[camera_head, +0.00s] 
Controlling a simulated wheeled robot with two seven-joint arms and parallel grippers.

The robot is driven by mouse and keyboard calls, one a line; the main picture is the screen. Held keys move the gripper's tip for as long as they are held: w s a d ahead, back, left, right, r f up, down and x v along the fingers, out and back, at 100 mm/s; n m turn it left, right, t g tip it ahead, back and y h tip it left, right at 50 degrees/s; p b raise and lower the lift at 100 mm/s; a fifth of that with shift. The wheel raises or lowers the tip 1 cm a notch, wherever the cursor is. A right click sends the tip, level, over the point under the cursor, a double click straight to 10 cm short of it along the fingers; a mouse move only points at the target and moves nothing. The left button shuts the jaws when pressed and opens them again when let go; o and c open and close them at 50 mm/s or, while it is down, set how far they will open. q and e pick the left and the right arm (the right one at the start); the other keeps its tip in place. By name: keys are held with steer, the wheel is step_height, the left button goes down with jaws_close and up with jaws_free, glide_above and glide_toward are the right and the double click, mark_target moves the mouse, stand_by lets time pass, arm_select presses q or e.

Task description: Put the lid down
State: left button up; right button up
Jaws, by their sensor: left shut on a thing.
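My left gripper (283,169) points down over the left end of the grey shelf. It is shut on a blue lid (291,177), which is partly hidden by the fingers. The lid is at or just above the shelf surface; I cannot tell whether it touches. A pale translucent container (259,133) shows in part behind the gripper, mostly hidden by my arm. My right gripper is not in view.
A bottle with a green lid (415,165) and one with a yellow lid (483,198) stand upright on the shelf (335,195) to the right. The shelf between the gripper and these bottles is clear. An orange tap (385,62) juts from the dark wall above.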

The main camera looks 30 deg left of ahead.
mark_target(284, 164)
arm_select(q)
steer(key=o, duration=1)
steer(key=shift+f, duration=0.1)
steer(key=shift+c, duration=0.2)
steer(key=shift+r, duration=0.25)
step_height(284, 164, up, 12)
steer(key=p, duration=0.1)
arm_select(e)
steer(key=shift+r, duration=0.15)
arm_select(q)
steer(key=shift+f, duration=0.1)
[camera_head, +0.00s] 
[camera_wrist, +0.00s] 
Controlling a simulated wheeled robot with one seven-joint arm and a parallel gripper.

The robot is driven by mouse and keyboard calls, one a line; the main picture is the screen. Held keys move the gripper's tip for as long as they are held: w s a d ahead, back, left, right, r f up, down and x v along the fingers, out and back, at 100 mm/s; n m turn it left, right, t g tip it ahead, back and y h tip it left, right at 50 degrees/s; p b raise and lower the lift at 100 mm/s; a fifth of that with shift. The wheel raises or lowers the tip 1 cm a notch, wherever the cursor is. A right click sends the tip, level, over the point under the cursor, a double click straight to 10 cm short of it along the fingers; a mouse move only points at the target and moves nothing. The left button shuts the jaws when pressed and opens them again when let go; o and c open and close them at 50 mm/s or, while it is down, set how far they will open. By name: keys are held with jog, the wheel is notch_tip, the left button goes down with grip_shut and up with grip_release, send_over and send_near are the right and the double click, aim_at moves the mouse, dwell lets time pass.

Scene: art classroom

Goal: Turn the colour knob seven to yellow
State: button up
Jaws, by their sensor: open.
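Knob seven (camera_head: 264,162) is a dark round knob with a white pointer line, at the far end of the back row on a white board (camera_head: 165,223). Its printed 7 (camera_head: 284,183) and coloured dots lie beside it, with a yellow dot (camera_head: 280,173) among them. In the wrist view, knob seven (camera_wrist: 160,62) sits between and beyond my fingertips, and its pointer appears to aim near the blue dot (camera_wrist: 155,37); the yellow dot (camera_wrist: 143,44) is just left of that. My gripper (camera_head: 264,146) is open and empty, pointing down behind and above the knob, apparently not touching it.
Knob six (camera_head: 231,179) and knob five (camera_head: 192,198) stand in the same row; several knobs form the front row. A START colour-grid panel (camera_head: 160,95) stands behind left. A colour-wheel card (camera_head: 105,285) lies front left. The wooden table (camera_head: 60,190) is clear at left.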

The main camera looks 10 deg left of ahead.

### Exercise brief:
Print from the first line through the line that contains "Controlling a simulated wheeled robot with two", please, including both, and leave out every line outside that stretch.

### Solution:
[camera_head, +0.00s] 
Controlling a simulated wheeled robot with two seven-joint arms and parallel grippers.

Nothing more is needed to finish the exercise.